One of the things that I have always greatly appreciated about studying this style of kenjutsu is the lack of illusion. Everything is transparent and open to be questioned, tested and studied. There is no mysticism sold, nothing sacred. Right from the beginning we have been taught to study, question and prove the validity of what is being taught to us. It is refreshing to never hear “this is just the way we do it here”, or “don’t ask questions, just do as we tell you”. This is not to say that everything is easily learned or understood, but that we are always encouraged to critically think and analyze. Knowledge has never been withheld, only ever being limited by our ability to learn it and comprehend it at that time. What is then amazing is that the system, the art of Kenjutsu always stands up to this scrutiny. Inside an environment where the art is routinely examined and tested, it continually proves itself.

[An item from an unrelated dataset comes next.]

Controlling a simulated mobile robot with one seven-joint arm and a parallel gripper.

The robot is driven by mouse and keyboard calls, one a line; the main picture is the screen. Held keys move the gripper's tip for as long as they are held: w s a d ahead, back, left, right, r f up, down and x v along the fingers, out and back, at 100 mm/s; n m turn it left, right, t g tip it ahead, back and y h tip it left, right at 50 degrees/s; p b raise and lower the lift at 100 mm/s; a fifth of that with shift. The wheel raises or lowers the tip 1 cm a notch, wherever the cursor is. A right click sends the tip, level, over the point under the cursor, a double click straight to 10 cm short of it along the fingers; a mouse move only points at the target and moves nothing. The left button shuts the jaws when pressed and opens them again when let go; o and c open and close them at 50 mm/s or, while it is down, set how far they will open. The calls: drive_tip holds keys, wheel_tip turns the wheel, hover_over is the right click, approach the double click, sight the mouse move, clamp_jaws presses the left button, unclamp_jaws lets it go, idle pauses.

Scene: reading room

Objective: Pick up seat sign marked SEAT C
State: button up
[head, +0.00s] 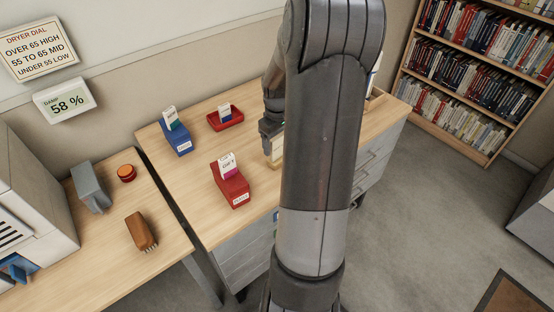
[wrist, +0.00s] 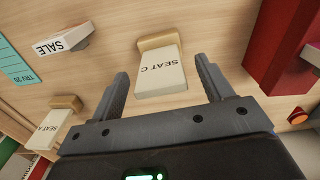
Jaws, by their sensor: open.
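The seat sign marked SEAT C (wrist: 160,72) is a cream card on a tan wooden base, standing on the wooden desk. In the wrist view it lies upside down between and just ahead of the fingers of my gripper (wrist: 165,88). The fingers are open, one on each side, with a gap to the sign. In the head view my gripper (head: 268,134) is over the desk, largely hidden by my arm. A cream sign beneath it (head: 274,152) shows there, its lettering not readable.
Another sign, SEAT A (wrist: 52,128), and a SALE sign (wrist: 64,42) stand to the left in the wrist view. A red box (wrist: 284,45) is close on the right. In the head view, red (head: 230,185) and blue (head: 176,136) card boxes and a red tray (head: 225,119) share the desk.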

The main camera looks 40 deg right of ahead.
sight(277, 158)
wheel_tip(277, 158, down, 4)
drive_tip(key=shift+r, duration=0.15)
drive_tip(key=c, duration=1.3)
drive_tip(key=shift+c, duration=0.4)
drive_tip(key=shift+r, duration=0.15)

There is an underlying arc of theory that is wound throughout the entire art. From the first kata I was taught, to the more advanced that I am currently learning, there is a plan and purpose joining it all. Everything makes sense, nothing is extraneous. Everything is interwoven and connected, building upon and supporting each other. There are no gaps, nothing missed. The intellect behind this structure is amazing. A whole system designed to teach you Kenjutsu. All kata and movements have a place and purpose, each building layers of technique, skill and theory upon each other and weaving them into a greater tapestry. This integration is one of the things I love. Whether practising with bokken or shinai, yari or naginata, jo or bo, two sword or iaijutsu, you can see the concepts and theory coming through. So every time I practise is a chance to see, to understand further the underlying purpose behind it all.